• **THE REQUEST**
Copy out each line of the material below that holds the string "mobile".

--- START OF DATA ---

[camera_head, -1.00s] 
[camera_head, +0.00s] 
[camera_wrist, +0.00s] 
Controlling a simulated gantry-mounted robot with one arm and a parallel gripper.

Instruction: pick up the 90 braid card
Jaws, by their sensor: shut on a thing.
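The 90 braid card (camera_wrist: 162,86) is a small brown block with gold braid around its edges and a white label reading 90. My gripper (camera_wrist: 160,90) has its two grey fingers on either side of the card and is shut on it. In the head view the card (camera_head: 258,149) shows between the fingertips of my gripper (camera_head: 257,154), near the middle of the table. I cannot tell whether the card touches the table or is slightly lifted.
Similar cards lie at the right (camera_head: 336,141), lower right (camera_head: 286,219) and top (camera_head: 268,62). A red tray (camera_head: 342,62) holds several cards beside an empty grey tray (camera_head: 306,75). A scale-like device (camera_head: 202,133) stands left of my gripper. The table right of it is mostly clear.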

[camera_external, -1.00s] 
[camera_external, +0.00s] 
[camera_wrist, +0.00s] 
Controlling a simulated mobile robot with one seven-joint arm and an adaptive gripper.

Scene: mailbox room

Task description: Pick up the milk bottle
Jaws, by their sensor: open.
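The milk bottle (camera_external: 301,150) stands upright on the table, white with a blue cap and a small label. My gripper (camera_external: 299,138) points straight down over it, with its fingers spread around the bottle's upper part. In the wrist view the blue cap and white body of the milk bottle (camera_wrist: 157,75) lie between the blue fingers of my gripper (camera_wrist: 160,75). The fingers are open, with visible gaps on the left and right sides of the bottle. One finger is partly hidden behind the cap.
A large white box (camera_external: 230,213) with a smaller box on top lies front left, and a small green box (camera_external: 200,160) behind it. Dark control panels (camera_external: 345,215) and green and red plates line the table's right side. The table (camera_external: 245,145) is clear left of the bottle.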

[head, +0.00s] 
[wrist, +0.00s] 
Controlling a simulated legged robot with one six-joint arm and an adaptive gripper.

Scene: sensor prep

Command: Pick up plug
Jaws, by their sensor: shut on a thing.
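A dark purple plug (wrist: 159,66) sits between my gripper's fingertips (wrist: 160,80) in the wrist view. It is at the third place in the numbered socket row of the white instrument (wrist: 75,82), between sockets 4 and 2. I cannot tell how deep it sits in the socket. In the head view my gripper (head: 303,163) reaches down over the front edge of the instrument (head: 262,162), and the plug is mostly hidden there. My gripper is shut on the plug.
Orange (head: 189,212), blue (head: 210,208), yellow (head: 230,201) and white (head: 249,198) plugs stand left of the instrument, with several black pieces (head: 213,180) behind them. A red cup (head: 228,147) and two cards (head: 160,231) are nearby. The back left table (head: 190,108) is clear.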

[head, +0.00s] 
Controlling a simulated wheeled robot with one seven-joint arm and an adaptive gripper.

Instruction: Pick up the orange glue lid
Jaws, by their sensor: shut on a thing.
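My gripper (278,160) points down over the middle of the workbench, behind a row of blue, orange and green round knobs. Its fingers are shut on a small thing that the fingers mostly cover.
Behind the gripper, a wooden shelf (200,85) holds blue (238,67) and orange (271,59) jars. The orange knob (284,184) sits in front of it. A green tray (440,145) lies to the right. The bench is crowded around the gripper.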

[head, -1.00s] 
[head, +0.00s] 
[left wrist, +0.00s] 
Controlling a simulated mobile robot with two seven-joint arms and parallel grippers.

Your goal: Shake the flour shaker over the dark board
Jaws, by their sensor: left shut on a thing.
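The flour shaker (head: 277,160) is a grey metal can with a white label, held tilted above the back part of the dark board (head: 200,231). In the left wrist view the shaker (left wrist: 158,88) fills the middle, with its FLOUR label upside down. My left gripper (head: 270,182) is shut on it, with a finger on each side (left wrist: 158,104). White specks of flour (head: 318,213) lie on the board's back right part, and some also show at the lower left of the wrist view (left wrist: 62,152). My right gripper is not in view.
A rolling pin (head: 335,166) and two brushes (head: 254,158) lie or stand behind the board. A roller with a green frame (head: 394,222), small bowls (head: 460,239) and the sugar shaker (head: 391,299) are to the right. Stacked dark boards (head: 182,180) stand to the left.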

--- END OF DATA ---

• **TASK SOLUTION**
Controlling a simulated mobile robot with one seven-joint arm and an adaptive gripper.
Controlling a simulated mobile robot with two seven-joint arms and parallel grippers.

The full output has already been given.